Would you quote every entry exactly, dropping only the pictures?

-- START Extracted records --

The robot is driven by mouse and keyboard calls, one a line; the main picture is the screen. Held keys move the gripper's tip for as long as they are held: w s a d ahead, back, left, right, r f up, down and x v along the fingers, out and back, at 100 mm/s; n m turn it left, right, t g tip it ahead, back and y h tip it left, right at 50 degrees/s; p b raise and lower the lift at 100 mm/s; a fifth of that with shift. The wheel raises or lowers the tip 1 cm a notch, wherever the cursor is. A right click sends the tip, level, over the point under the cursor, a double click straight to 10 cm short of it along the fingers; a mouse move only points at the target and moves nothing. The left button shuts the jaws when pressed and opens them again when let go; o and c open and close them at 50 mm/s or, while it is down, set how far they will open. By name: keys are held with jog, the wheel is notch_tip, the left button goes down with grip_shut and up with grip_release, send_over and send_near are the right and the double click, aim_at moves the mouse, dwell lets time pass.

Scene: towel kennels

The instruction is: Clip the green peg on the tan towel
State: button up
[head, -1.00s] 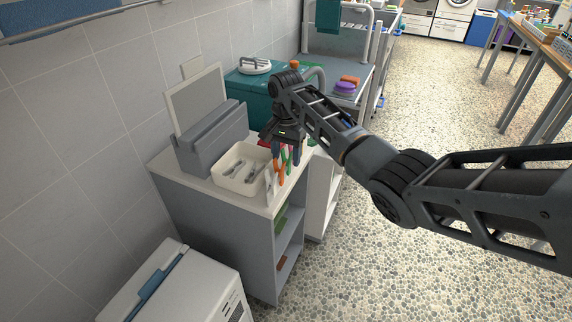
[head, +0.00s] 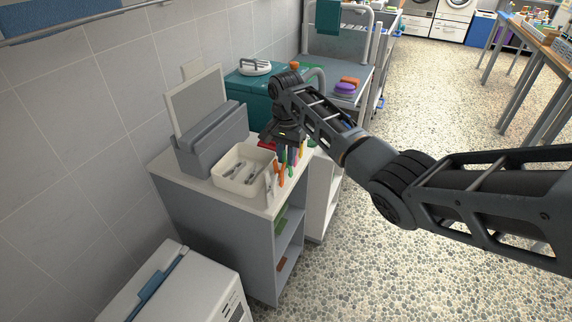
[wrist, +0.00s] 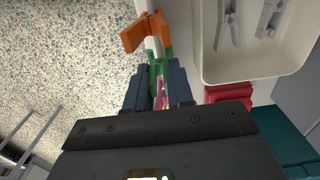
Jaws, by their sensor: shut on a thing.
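The green peg (wrist: 155,72) shows in the wrist view between the two dark blue fingers of my gripper (wrist: 156,85), which is shut on it. An orange peg (wrist: 143,33) is just beyond it, with a pink one close behind the fingers. In the head view my gripper (head: 288,148) points down at the row of coloured pegs along the counter's front edge, partly hiding them. I cannot make out a tan towel in either view.
A cream tray (head: 222,184) with grey clips sits left of the pegs, in front of a grey box (head: 213,140). A red thing (wrist: 228,92) lies beside the tray. A teal cabinet (head: 252,92) and a trolley (head: 330,78) stand behind.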

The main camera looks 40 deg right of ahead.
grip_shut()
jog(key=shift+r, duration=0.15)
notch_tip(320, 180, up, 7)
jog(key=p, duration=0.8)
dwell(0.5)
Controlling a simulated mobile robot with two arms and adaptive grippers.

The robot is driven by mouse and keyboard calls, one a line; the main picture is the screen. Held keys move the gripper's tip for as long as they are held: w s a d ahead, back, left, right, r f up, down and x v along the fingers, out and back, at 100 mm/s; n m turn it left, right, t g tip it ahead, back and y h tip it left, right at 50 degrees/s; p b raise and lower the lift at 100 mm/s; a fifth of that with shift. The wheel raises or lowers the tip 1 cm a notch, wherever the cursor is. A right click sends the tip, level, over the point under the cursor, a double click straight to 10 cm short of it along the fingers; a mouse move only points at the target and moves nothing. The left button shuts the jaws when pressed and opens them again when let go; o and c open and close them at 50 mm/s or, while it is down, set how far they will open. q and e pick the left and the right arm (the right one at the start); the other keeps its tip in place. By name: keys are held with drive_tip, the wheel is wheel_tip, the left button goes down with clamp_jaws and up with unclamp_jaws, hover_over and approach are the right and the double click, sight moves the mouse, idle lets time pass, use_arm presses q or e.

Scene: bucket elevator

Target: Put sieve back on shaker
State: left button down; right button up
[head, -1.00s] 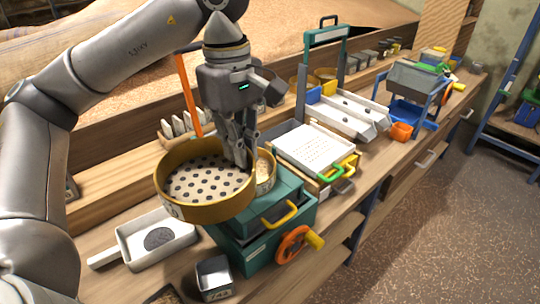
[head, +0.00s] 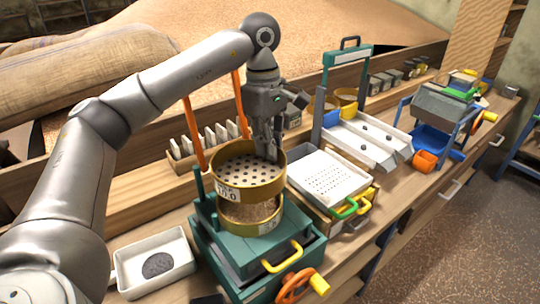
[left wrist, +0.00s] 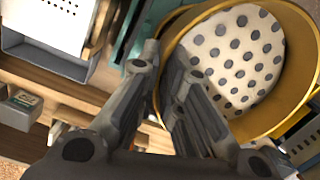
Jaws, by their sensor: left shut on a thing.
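The sieve (head: 250,170) is a round brass-coloured pan with a perforated white bottom and a label on its side. My left gripper (head: 268,152) is shut on the sieve's rim at its right side. The left wrist view shows the sieve (left wrist: 235,60) with its rim at the fingers (left wrist: 168,75). The shaker (head: 230,250) is a teal box with a yellow handle and an orange crank. A lower brass sieve (head: 250,218) holding grain sits on it. The held sieve hangs just above the lower one, with a gap showing between them. My right gripper is out of view.
Orange uprights (head: 193,135) stand behind the shaker. A white tray with a dark disc (head: 155,262) lies to its left. A perforated white tray (head: 328,180) stands close on its right. A row of pale pieces (head: 210,140) lies behind.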

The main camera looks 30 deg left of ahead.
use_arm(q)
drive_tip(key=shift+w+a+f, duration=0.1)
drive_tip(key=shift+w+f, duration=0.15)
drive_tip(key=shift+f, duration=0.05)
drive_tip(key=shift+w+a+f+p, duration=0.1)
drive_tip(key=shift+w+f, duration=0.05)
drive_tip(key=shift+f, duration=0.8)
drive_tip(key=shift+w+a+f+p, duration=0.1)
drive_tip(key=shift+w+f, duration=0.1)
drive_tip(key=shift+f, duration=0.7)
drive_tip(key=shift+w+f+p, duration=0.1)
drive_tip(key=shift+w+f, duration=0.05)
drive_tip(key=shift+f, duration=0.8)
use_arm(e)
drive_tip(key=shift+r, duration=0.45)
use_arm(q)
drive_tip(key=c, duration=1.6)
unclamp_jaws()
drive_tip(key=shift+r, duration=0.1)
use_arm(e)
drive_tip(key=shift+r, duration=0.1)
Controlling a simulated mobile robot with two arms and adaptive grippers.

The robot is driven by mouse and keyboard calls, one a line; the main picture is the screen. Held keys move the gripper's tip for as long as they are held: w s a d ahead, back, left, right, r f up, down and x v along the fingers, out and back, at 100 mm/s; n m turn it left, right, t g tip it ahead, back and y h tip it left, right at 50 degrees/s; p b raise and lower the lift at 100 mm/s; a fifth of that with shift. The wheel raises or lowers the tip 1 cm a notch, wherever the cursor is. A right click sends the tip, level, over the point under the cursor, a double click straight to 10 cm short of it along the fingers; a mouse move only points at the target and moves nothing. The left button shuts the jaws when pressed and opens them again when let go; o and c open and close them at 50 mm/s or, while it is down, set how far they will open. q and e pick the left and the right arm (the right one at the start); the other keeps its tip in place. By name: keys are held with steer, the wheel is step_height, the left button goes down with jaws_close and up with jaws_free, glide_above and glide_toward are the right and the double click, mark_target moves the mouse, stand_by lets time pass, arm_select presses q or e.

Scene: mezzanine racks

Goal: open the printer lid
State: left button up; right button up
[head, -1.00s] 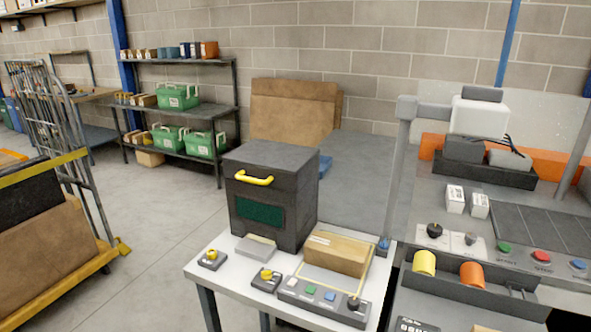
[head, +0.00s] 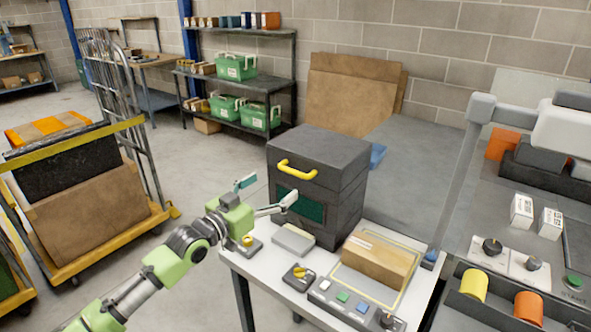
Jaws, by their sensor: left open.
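The printer is a dark grey box (head: 345,210) standing on a white table, with a green panel low on its front. Its lid (head: 330,149) is down, and a yellow handle (head: 297,170) sits on the lid's front. My left gripper (head: 267,190) is open and empty, in front of the printer, left of and lower than the handle. One finger overlaps the green panel in the picture; I cannot tell whether it touches. My right gripper is not in view.
On the white table (head: 260,262) are a cardboard box (head: 375,262), a control strip (head: 350,308) and small button units. A cart (head: 95,245) with boards stands at left. A shelf (head: 240,78) with green crates is behind. A grey post (head: 455,180) rises at right.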

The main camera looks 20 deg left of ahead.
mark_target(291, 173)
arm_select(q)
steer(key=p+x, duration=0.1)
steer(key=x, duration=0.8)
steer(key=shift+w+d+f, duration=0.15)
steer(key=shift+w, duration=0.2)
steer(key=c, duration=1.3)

-- END Extracted records --

**Answer in full**
The robot is driven by mouse and keyboard calls, one a line; the main picture is the screen. Held keys move the gripper's tip for as long as they are held: w s a d ahead, back, left, right, r f up, down and x v along the fingers, out and back, at 100 mm/s; n m turn it left, right, t g tip it ahead, back and y h tip it left, right at 50 degrees/s; p b raise and lower the lift at 100 mm/s; a fifth of that with shift. The wheel raises or lowers the tip 1 cm a notch, wherever the cursor is. A right click sends the tip, level, over the point under the cursor, a double click straight to 10 cm short of it along the fingers; a mouse move only points at the target and moves nothing. The left button shuts the jaws when pressed and opens them again when let go; o and c open and close them at 50 mm/s or, while it is down, set how far they will open. By name: keys are held with jog, the wheel is notch_tip, the left button goes down with grip_shut and up with grip_release, send_over and send_near are the right and the double click, aim_at moves the mouse, dwell lets time pass.

Scene: towel kennels

The instruction is: Clip the green peg on the tan towel
State: button up
[head, -1.00s] 
[head, +0.00s] 
[wrist, +0.00s] 
Jaws, by their sensor: shut on a thing.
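The green peg (wrist: 155,72) shows in the wrist view between the two dark blue fingers of my gripper (wrist: 156,85), which is shut on it. An orange peg (wrist: 143,33) is just beyond it, with a pink one close behind the fingers. In the head view my gripper (head: 288,148) points down at the row of coloured pegs along the counter's front edge, partly hiding them. I cannot make out a tan towel in either view.
A cream tray (head: 222,184) with grey clips sits left of the pegs, in front of a grey box (head: 213,140). A red thing (wrist: 228,92) lies beside the tray. A teal cabinet (head: 252,92) and a trolley (head: 330,78) stand behind.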

The main camera looks 40 deg right of ahead.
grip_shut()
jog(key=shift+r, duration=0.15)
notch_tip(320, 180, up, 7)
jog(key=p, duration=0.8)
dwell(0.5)
Controlling a simulated mobile robot with two arms and adaptive grippers.

The robot is driven by mouse and keyboard calls, one a line; the main picture is the screen. Held keys move the gripper's tip for as long as they are held: w s a d ahead, back, left, right, r f up, down and x v along the fingers, out and back, at 100 mm/s; n m turn it left, right, t g tip it ahead, back and y h tip it left, right at 50 degrees/s; p b raise and lower the lift at 100 mm/s; a fifth of that with shift. The wheel raises or lowers the tip 1 cm a notch, wherever the cursor is. A right click sends the tip, level, over the point under the cursor, a double click straight to 10 cm short of it along the fingers; a mouse move only points at the target and moves nothing. The left button shuts the jaws when pressed and opens them again when let go; o and c open and close them at 50 mm/s or, while it is down, set how far they will open. q and e pick the left and the right arm (the right one at the start); the other keeps its tip in place. By name: keys are held with drive_tip, the wheel is wheel_tip, the left button goes down with clamp_jaws and up with unclamp_jaws, hover_over and approach are the right and the double click, sight moves the mouse, idle lets time pass, use_arm presses q or e.

Scene: bucket elevator

Target: Put sieve back on shaker
State: left button down; right button up
[head, -1.00s] 
[head, +0.00s] 
[left wrist, +0.00s] 
Jaws, by their sensor: left shut on a thing.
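The sieve (head: 250,170) is a round brass-coloured pan with a perforated white bottom and a label on its side. My left gripper (head: 268,152) is shut on the sieve's rim at its right side. The left wrist view shows the sieve (left wrist: 235,60) with its rim at the fingers (left wrist: 168,75). The shaker (head: 230,250) is a teal box with a yellow handle and an orange crank. A lower brass sieve (head: 250,218) holding grain sits on it. The held sieve hangs just above the lower one, with a gap showing between them. My right gripper is out of view.
Orange uprights (head: 193,135) stand behind the shaker. A white tray with a dark disc (head: 155,262) lies to its left. A perforated white tray (head: 328,180) stands close on its right. A row of pale pieces (head: 210,140) lies behind.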

The main camera looks 30 deg left of ahead.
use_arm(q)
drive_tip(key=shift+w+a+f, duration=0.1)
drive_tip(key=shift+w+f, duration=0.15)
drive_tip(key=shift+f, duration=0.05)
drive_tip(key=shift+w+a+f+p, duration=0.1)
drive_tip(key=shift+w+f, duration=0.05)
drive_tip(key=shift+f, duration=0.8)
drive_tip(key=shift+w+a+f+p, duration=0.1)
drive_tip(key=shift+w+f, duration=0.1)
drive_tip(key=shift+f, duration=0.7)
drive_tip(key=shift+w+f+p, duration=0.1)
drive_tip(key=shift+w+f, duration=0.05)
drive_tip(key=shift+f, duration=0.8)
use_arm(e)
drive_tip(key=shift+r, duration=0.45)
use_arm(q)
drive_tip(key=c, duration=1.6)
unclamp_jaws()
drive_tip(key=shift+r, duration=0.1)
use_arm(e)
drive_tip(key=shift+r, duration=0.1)
Controlling a simulated mobile robot with two arms and adaptive grippers.

The robot is driven by mouse and keyboard calls, one a line; the main picture is the screen. Held keys move the gripper's tip for as long as they are held: w s a d ahead, back, left, right, r f up, down and x v along the fingers, out and back, at 100 mm/s; n m turn it left, right, t g tip it ahead, back and y h tip it left, right at 50 degrees/s; p b raise and lower the lift at 100 mm/s; a fifth of that with shift. The wheel raises or lowers the tip 1 cm a notch, wherever the cursor is. A right click sends the tip, level, over the point under the cursor, a double click straight to 10 cm short of it along the fingers; a mouse move only points at the target and moves nothing. The left button shuts the jaws when pressed and opens them again when let go; o and c open and close them at 50 mm/s or, while it is down, set how far they will open. q and e pick the left and the right arm (the right one at the start); the other keeps its tip in place. By name: keys are held with steer, the wheel is step_height, the left button goes down with jaws_close and up with jaws_free, glide_above and glide_toward are the right and the double click, mark_target moves the mouse, stand_by lets time pass, arm_select presses q or e.

Scene: mezzanine racks

Goal: open the printer lid
State: left button up; right button up
[head, -1.00s] 
[head, +0.00s] 
Jaws, by their sensor: left open.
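The printer is a dark grey box (head: 345,210) standing on a white table, with a green panel low on its front. Its lid (head: 330,149) is down, and a yellow handle (head: 297,170) sits on the lid's front. My left gripper (head: 267,190) is open and empty, in front of the printer, left of and lower than the handle. One finger overlaps the green panel in the picture; I cannot tell whether it touches. My right gripper is not in view.
On the white table (head: 260,262) are a cardboard box (head: 375,262), a control strip (head: 350,308) and small button units. A cart (head: 95,245) with boards stands at left. A shelf (head: 240,78) with green crates is behind. A grey post (head: 455,180) rises at right.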

The main camera looks 20 deg left of ahead.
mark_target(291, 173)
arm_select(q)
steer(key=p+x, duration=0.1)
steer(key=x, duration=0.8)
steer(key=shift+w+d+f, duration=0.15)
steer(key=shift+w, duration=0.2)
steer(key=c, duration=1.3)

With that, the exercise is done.